A better solution would be to recognize the situations in which polymerization can occur, and deal with them. A polymerization can occur in a reaction of group A with group B when two substrates both have a group A and a group B. Perhaps you could add a method, mayPolymerize()? If it returned true, we could restrict the reaction to give only products with up to a defined number of monomers. (We need to permit a little oligomerization, for example, in the synthesis of 18-crown-6 from ethylene oxide and KOH.) The point would be to avoid going to the trouble of calculating certain products if we know they are undesired as a class.

Handling polymerization reactions correclty is a complex task for a specific application, and we do not plan developing such a polymerization application.
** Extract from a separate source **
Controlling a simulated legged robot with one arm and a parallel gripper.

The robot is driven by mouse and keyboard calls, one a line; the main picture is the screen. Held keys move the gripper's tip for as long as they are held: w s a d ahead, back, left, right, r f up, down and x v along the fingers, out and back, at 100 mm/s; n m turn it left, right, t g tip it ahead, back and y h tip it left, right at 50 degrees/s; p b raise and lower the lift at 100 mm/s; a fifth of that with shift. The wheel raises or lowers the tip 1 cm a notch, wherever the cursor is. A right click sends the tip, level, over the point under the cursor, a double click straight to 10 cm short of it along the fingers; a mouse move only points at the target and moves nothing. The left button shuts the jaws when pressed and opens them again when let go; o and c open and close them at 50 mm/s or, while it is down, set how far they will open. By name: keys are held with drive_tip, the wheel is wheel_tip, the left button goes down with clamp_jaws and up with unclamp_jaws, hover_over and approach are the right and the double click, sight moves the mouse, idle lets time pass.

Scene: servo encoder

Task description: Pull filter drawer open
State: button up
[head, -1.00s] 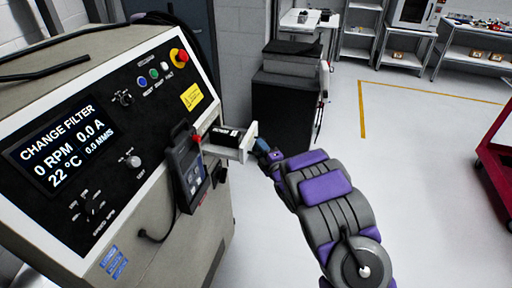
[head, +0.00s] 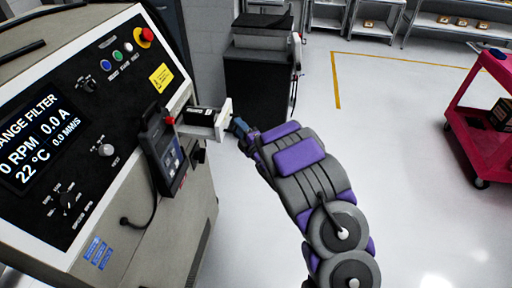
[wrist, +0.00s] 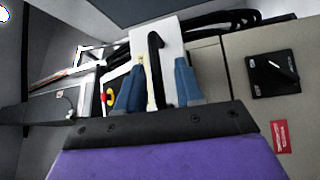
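The filter drawer (head: 224,119) sticks out from the right side of the machine, with a black filter (head: 200,115) lying in it. In the wrist view its white front (wrist: 172,48) carries a black handle (wrist: 155,58). My gripper (head: 238,126) is at the drawer's front, at the end of my purple and grey arm. In the wrist view the blue fingertips of my gripper (wrist: 158,80) are apart, with the lower end of the handle between them. A gap shows beside the handle; whether either finger touches it I cannot tell.
The beige machine (head: 140,215) fills the left, its screen (head: 25,140) reading "CHANGE FILTER". A handheld pendant (head: 164,150) hangs near the drawer. A dark cabinet (head: 255,92) stands behind. A red cart (head: 480,130) is at the right. The floor between is clear.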

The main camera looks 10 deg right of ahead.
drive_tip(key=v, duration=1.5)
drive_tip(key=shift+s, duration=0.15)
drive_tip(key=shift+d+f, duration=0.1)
Our current Reactor application is focused on combichem synthesis, and the upcoming Metabolizer application if focused on the prediction of the metabolic fate of xenobiotics.


I can imagine, that one can develop a polymerization application similarly on the top of the Reactor engine, but we still find lots of challenging tasks in classical synthetic organic chemistry.
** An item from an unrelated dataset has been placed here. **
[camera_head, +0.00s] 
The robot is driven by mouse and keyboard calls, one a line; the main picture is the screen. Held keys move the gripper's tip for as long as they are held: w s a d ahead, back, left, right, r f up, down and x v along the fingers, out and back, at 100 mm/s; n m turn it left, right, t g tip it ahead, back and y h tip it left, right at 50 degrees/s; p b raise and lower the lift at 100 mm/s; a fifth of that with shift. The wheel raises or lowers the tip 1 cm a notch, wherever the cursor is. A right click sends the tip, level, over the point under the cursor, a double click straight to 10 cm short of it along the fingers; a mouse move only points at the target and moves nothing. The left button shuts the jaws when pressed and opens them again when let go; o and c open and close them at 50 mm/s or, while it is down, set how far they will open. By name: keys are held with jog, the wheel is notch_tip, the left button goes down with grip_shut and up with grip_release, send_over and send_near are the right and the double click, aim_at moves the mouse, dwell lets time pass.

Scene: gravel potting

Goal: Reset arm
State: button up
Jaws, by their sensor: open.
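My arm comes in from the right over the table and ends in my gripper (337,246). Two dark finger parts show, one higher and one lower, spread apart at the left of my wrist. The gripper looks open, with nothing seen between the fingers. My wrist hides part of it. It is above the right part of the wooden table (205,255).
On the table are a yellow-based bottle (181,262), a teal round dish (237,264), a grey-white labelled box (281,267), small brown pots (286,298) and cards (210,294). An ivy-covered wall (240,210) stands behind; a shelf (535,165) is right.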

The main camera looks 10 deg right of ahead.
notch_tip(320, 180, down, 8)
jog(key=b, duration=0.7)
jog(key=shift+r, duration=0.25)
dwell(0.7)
I guess I was not clear. I was suggesting that you develop a method that would recognize substrates that might polymerize under the reaction conditions so you could *avoid* their polymerization.

I am sorry for the misunderstanding. Polymerization cannot occur in reactor, since it currently converts only one functional group at a time.





I suppose, that this problem will not appear even if we add the new reactant rate future, as it will be limited to allow the specific surplus of one reactant only, so Reactor will be able to generate all isomers according to the given stoichiometry. No polymerization detection will be needed.





Please tell me if I still do not clearly understand your proposal.

But polymerization does become a problem if you loop through the reaction until no more reactions occur, as is currently required.

We do not plan to loop through until no more reaction occur. There will be an upper limit, like 1:5 or 1:3:1 or simply 100. No infinite loop will occur. You can consider this as a primitive way avoiding polimerization issues.